L’Interview | Pierre Oudart (directeur de l’École Supérieure d’Art et de Design Marseille-Méditerranée)
Il a dirigé les projets culturels du Grand Paris jusqu’en 2012, puis assuré le poste de chef du département de la création artistique au Centre National des Arts Plastiques, et intégré la direction du département des arts plastiques de l’institution très convoitée qu’est la DGCA (Direction Générale de la Création Artistique). Depuis deux ans, il dirige l’école des Beaux-Arts de Marseille, avec intelligence et ouverture. C’est un homme affable, serein et particulièrement ouvert qui a bien voulu échanger quelques mots avec nous.
Vous êtes arrivé à la direction des Beaux-Arts de Marseille le 1er octobre 2017. Où en est le projet que vous avez développé pour l’école ?
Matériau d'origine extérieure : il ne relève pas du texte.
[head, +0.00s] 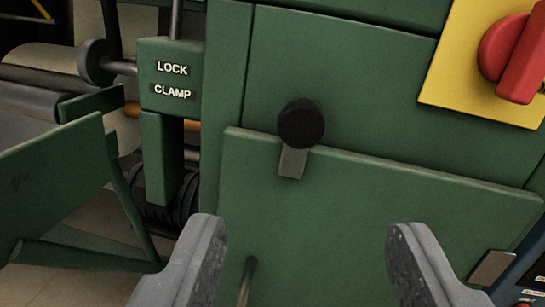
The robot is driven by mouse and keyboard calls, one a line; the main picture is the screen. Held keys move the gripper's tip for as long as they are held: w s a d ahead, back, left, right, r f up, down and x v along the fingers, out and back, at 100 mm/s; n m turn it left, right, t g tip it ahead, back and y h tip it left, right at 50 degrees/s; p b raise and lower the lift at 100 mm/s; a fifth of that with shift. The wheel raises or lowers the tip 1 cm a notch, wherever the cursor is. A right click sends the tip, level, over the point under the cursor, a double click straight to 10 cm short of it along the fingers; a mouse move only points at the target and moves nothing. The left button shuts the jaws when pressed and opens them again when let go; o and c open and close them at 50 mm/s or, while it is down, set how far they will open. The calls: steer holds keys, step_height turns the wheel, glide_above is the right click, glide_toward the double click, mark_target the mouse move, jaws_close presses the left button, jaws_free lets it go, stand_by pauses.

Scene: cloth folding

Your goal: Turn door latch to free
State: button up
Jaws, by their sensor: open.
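The door latch has a round black knob (301,123) with a short grey metal tab (292,161) below it. The tab points down and overlaps the top edge of a green door panel (370,215). My gripper (305,245) is open and empty, its two grey fingers wide apart at the bottom of the view. The latch shows above and between the fingertips, and neither finger appears to touch it. A thin handle (246,280) on the panel shows between the fingers, its lower end cut off by the frame.
A green block labelled LOCK CLAMP (171,80) stands at the upper left. A red rotary switch (510,55) sits on a yellow plate (445,75) at the upper right. A green bracket (60,185) juts out at left. A metal plate (491,267) lies at lower right.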

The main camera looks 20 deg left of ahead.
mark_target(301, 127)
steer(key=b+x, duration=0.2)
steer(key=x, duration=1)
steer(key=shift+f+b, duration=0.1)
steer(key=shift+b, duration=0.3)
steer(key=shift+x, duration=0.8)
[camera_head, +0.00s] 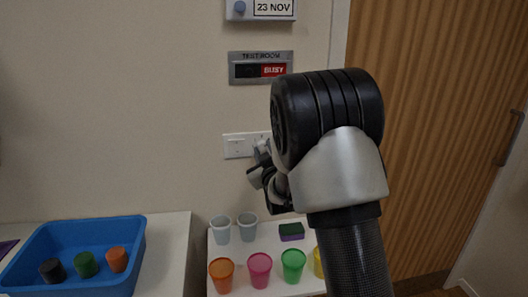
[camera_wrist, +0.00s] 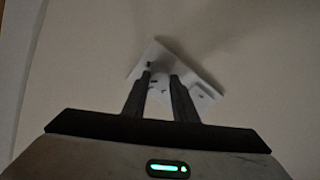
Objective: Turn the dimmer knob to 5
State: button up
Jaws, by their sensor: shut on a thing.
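A white wall plate (camera_head: 237,146) is on the wall below the grey sign, with a small switch on its left part. The dimmer knob is on its right part, mostly hidden by my gripper (camera_head: 259,153). In the wrist view the plate (camera_wrist: 203,76) appears tilted against the wall. My gripper's two dark fingers (camera_wrist: 161,77) reach to the plate and are shut on the knob, of which little shows between them. The knob's numbers and pointer cannot be read.
A sign reading BUSY (camera_head: 261,68) is above the plate. Below, a white table (camera_head: 224,262) holds several coloured cups and a sponge (camera_head: 291,231). A blue tray (camera_head: 132,240) with cups stands at left. A wooden door (camera_head: 440,120) is at right.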

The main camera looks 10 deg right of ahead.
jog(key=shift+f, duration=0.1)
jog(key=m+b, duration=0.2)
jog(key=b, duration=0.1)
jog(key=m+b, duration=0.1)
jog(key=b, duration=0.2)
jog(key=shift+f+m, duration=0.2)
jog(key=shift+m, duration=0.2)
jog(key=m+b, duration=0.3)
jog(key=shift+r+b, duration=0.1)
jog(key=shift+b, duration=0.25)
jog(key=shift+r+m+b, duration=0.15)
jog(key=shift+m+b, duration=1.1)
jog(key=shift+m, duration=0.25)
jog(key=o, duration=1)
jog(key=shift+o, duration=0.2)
Depuis 2011, l’établissement a connu de nombreuses réformes, qui dépassent le cadre local, parce qu’elles sont dues à la réforme de l’enseignement européen. On s’inscrit donc d’abord dans le programme de l’école au travail, pour la mettre en ordre de marche dans ce contexte, mais à vrai dire, c’était loin d’être une école en panne. La particularité ici, en étant à Luminy, c’est qu’on est à l’écart de la ville. Cela présente des avantages, puisqu’on a beaucoup d’espace, mais mentalement, pour les Marseillais, c’est quand même un peu loin. L’une de nos priorités est donc de rester connectés avec les autres, d’ouvrir les portes… et aussi des fenêtres !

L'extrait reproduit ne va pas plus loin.